-- Begin Data extract --

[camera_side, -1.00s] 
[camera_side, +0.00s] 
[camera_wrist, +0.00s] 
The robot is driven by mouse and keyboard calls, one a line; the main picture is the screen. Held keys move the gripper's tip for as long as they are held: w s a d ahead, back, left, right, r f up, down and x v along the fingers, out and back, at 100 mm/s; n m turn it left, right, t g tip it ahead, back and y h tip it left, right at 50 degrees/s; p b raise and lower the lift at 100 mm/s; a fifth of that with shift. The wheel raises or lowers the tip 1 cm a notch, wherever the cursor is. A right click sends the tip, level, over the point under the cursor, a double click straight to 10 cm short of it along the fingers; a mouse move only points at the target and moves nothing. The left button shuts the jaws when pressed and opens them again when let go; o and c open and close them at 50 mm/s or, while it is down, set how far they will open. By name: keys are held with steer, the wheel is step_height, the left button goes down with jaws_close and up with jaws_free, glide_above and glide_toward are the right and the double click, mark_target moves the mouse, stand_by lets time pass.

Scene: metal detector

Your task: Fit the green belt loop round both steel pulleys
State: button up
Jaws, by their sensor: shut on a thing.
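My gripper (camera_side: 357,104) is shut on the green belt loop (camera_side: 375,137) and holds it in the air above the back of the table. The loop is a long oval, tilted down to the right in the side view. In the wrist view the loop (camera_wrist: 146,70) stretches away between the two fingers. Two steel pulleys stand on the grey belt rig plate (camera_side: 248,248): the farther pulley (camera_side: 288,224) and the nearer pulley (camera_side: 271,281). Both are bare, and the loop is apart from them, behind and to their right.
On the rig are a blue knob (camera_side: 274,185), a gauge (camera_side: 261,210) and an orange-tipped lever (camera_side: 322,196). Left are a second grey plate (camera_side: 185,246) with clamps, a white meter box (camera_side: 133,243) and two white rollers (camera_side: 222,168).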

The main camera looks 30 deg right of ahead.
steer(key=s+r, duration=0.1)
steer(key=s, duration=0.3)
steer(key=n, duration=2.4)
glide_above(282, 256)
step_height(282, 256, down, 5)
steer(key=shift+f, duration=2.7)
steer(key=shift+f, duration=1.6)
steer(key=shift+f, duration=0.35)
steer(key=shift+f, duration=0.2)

-- End Data extract --

The request → Print the complete listing again, exactly as it stands.

Response →
[camera_side, -1.00s] 
[camera_side, +0.00s] 
[camera_wrist, +0.00s] 
The robot is driven by mouse and keyboard calls, one a line; the main picture is the screen. Held keys move the gripper's tip for as long as they are held: w s a d ahead, back, left, right, r f up, down and x v along the fingers, out and back, at 100 mm/s; n m turn it left, right, t g tip it ahead, back and y h tip it left, right at 50 degrees/s; p b raise and lower the lift at 100 mm/s; a fifth of that with shift. The wheel raises or lowers the tip 1 cm a notch, wherever the cursor is. A right click sends the tip, level, over the point under the cursor, a double click straight to 10 cm short of it along the fingers; a mouse move only points at the target and moves nothing. The left button shuts the jaws when pressed and opens them again when let go; o and c open and close them at 50 mm/s or, while it is down, set how far they will open. By name: keys are held with steer, the wheel is step_height, the left button goes down with jaws_close and up with jaws_free, glide_above and glide_toward are the right and the double click, mark_target moves the mouse, stand_by lets time pass.

Scene: metal detector

Your task: Fit the green belt loop round both steel pulleys
State: button up
Jaws, by their sensor: shut on a thing.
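My gripper (camera_side: 357,104) is shut on the green belt loop (camera_side: 375,137) and holds it in the air above the back of the table. The loop is a long oval, tilted down to the right in the side view. In the wrist view the loop (camera_wrist: 146,70) stretches away between the two fingers. Two steel pulleys stand on the grey belt rig plate (camera_side: 248,248): the farther pulley (camera_side: 288,224) and the nearer pulley (camera_side: 271,281). Both are bare, and the loop is apart from them, behind and to their right.
On the rig are a blue knob (camera_side: 274,185), a gauge (camera_side: 261,210) and an orange-tipped lever (camera_side: 322,196). Left are a second grey plate (camera_side: 185,246) with clamps, a white meter box (camera_side: 133,243) and two white rollers (camera_side: 222,168).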

The main camera looks 30 deg right of ahead.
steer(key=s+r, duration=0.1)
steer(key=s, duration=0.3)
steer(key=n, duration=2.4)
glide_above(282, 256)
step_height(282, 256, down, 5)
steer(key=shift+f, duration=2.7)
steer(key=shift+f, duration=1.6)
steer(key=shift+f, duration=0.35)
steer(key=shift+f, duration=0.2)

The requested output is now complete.